Y qué decir de las facilidades que el Ayuntamiento de Güeñes parece haber dado a la multinacional para financiar el cierre mediante la recalificación residencial de unos terrenos propiedad de la empresa. No hubiera estado mal que la recalificación hubiera estado condicionada a la continuidad de la planta, a su modernización, a inversiones que la hubieran hecho más competitiva o a la incorporación de nuevos productos que vinieran a sustituir a los deslocalizados. Es decir, que la especulación inmobiliaria, al menos por una vez, viniera en ayuda de la industria y no en su contra.

Por último, ¿no parece suavísima la reacción, si es que ha habido alguna, de las instituciones públicas afectadas? ¿Es posible que estén tan acostumbradas a salir del paso apuntando siempre con el dedo a Madrid, que hayan acabado por caer en una especie de hermafroditismo político, siendo a la vez gobierno y oposición, que les esté conduciendo a una irremediable esterilidad?
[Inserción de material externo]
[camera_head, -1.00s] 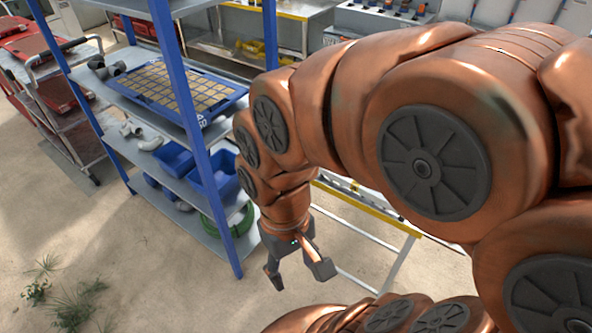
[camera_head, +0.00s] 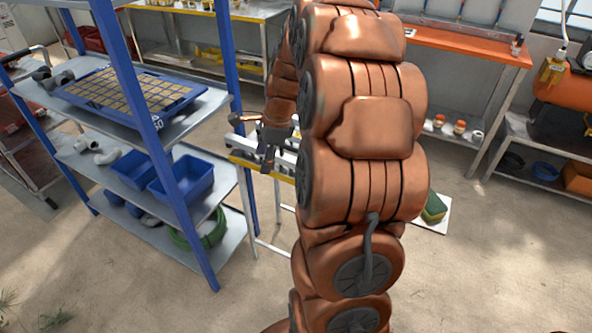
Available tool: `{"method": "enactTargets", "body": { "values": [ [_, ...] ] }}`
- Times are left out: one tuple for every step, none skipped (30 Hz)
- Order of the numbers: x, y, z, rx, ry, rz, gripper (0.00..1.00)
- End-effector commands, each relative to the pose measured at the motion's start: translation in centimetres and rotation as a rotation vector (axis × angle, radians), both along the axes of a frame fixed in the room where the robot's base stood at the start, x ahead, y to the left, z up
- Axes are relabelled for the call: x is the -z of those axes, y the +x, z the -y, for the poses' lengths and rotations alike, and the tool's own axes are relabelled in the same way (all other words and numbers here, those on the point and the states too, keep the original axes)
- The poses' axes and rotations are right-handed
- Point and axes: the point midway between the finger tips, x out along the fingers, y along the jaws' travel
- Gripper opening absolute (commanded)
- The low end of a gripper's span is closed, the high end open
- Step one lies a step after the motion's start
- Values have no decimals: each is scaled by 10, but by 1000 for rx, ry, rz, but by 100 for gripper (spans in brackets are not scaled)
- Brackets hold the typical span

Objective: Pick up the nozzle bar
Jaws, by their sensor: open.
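My copper-coloured arm reaches away from me, and my gripper (camera_head: 251,144) is at its far end, open with its dark fingers spread. It is above or in front of a pale frame with a yellow front edge (camera_head: 243,158), which looks like the tray seeder. Light metal parts show around and behind the fingers. I cannot pick out the nozzle bar for certain among them; my arm and gripper hide much of the frame. Nothing shows between the fingers.
A blue-posted shelf (camera_head: 176,190) stands close on the left, with a blue seed tray (camera_head: 130,98), pipe fittings and blue bins (camera_head: 183,180). An orange-topped bench (camera_head: 465,45) is at the back right.

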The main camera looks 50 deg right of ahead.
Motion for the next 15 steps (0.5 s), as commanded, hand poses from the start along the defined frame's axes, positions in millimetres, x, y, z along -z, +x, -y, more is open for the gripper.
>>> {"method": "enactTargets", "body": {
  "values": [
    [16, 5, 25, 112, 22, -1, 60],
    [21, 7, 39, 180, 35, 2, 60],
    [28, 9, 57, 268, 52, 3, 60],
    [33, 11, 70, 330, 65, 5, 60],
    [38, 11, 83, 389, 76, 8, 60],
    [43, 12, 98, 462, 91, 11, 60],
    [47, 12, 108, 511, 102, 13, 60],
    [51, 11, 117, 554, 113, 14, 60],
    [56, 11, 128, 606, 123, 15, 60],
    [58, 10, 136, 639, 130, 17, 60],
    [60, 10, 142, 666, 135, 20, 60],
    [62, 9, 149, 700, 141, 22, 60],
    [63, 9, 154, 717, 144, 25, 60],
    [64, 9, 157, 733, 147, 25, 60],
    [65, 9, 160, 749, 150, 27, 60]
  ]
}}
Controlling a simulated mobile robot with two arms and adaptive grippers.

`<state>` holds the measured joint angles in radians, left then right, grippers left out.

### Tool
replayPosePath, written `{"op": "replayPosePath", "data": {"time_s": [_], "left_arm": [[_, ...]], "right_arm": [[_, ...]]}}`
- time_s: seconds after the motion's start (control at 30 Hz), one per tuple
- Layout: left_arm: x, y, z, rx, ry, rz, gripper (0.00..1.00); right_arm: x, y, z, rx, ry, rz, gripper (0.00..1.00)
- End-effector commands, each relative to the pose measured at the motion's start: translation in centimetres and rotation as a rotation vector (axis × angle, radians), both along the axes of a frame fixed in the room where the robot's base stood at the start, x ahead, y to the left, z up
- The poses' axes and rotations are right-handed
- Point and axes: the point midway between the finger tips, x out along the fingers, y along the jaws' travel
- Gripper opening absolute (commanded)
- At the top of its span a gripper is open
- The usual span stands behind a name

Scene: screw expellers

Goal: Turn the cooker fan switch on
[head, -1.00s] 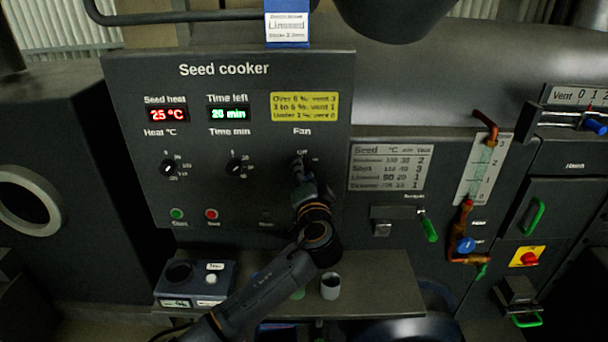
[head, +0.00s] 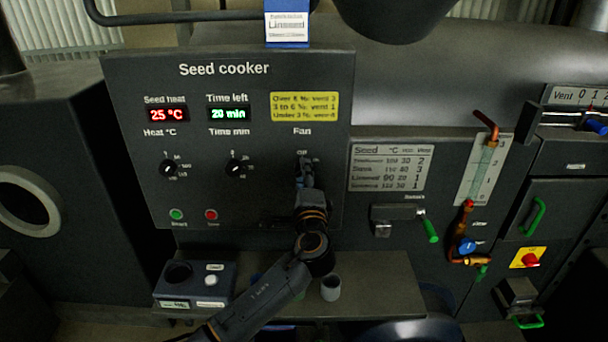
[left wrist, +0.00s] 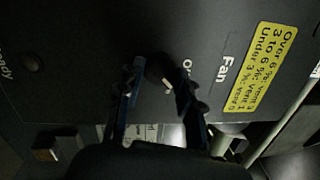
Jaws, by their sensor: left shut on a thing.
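The dark seed cooker panel (head: 130,120) fills the left middle of the head view. Its fan switch is a small dark knob under the word Fan; my gripper mostly covers it there. In the left wrist view the fan knob (left wrist: 155,71) shows between the two fingers, with a white mark on its edge. My left gripper (head: 303,170) is at the knob and shut on it; its fingers also show in the left wrist view (left wrist: 155,80). The knob's exact setting is hard to tell. My right gripper is not in view.
The heat knob (head: 170,169) and time knob (head: 235,167) sit left of the fan. Green (head: 176,214) and red (head: 211,215) buttons are below. A shelf (head: 385,285) with a small cup (head: 331,287) lies under my arm. A green-handled lever (head: 432,232) stands to the right.

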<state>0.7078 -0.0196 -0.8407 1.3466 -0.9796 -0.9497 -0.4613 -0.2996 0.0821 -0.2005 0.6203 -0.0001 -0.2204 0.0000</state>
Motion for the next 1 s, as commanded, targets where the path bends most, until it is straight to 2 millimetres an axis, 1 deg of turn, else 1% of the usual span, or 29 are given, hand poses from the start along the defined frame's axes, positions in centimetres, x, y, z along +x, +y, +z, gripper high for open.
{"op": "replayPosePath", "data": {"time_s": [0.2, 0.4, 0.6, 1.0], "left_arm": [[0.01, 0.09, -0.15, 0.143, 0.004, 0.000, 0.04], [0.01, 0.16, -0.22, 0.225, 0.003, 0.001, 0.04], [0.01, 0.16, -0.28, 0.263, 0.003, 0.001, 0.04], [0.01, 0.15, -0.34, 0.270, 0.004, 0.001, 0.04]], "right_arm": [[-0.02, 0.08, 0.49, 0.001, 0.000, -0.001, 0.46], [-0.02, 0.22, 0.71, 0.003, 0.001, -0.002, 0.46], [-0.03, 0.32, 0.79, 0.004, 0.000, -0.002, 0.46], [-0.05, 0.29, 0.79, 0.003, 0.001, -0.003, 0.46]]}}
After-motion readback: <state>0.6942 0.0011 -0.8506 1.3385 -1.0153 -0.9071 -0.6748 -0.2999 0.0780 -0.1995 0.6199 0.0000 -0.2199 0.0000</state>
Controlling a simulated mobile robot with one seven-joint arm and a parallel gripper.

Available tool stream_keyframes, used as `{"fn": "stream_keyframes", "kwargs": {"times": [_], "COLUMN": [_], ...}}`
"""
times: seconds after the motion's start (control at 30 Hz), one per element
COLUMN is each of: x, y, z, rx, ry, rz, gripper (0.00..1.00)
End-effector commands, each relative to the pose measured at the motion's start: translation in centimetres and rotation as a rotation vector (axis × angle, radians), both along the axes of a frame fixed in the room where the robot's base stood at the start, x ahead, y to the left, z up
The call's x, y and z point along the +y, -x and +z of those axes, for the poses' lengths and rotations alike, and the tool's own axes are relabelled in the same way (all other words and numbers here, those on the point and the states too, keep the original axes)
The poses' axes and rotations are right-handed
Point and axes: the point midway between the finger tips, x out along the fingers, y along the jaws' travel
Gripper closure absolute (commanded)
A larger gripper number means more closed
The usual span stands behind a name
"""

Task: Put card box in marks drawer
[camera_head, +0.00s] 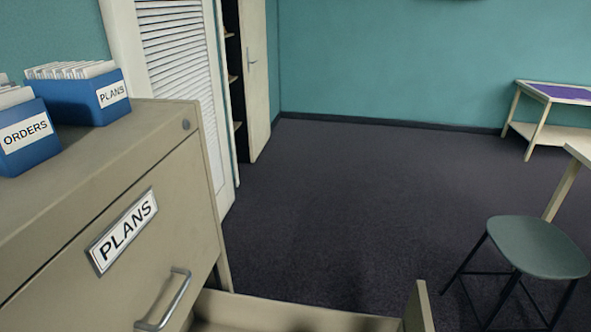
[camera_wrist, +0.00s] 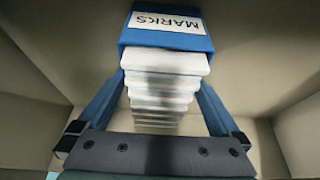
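The blue card box (camera_wrist: 165,43) shows in the wrist view with a white MARKS label, upside down in the picture, and a row of white cards behind it. My gripper (camera_wrist: 162,85) has a blue finger on each side of the box, seemingly touching its sides. The box's underside is hidden, so I cannot tell whether it rests on anything. Beige panels surround it. In the head view an open drawer (camera_head: 418,308) juts out at the bottom, under the shut PLANS drawer (camera_head: 155,245). Its own label is out of view. My gripper is not in the head view.
Two more blue card boxes, ORDERS (camera_head: 30,150) and PLANS (camera_head: 90,105), stand on the beige cabinet (camera_head: 125,128). A green chair (camera_head: 538,247) stands at the right. A table with a purple top (camera_head: 556,92) is at the far right. The dark carpet between is clear.

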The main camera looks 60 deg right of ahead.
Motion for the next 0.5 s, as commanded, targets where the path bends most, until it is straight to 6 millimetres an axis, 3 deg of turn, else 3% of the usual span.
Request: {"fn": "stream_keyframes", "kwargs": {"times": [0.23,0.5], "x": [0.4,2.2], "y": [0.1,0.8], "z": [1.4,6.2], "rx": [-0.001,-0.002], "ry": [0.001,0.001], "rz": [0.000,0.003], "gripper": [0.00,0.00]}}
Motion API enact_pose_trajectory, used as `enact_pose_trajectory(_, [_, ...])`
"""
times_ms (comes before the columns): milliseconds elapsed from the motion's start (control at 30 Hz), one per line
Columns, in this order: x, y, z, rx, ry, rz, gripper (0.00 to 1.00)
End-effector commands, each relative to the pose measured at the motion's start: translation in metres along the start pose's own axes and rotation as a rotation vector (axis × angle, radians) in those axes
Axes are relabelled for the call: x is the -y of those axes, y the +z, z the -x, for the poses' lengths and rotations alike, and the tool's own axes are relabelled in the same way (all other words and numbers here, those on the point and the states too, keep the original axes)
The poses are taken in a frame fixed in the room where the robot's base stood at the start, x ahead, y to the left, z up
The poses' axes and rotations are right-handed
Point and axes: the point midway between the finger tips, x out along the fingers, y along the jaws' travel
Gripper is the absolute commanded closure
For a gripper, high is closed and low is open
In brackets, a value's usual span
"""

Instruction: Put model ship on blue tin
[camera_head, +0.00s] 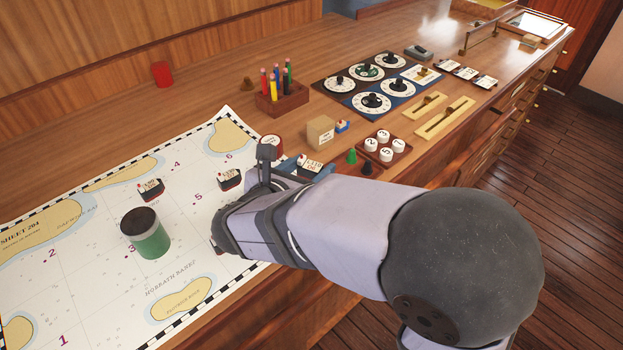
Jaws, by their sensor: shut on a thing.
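My gripper (221,234) is low over the chart, right of a green tin with a dark lid. It is shut on a thing that I cannot make out, because the wrist and arm hide the grasp. Two small dark, red-bottomed pieces with white labels, perhaps model ships, stand on the chart: one to the left (151,189) and one (229,179) just behind the gripper. A blue item (318,173) with a similar labelled piece (308,166) at it lies behind my forearm, partly hidden. I cannot tell whether it is the blue tin.
The chart (110,285) covers the left of the wooden counter. A green tin (150,240) stands on it. A pencil block (281,95), a cardboard box (320,132), a peg tray (381,146) and dials (372,103) stand behind. A red cylinder (162,75) is at the back left.

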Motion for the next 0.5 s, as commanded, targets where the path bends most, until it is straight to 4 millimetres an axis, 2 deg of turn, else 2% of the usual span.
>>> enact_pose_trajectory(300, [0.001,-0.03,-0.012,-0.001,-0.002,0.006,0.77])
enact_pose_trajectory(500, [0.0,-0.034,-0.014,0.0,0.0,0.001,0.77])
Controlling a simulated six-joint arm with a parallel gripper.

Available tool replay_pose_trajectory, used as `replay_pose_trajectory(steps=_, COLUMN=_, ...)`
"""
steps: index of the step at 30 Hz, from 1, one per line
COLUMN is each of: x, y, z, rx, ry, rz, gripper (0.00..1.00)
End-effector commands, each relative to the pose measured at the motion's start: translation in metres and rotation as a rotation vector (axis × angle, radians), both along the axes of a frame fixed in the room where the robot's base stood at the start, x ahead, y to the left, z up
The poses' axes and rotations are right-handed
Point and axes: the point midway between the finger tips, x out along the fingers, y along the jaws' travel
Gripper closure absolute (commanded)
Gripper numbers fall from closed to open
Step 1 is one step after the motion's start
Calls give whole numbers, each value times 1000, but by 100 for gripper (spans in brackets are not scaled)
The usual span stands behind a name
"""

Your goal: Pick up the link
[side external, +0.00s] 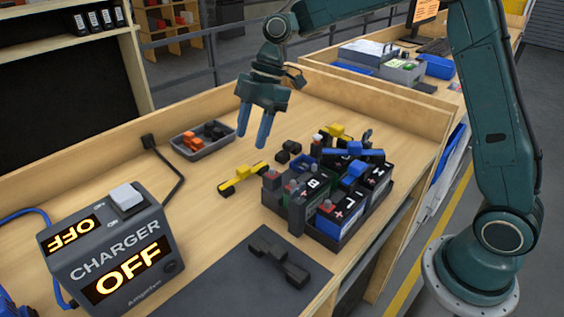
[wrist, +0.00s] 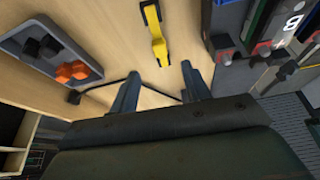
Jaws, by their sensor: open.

Los halcones que un día sí y otro también amenazan con tomar medidas y movilizar al pueblo ante decisiones de los tribunales o de cualquier órgano de la Administración central, parecen haber pasado de puntillas al lado del problema de Reckitt- Benckiser. Como si no fuera con ellos o no tuvieran nada que objetar. Nuestros halcones, en este caso, se han comportado como palomos.

Rafael Jiménez Larrea es economista.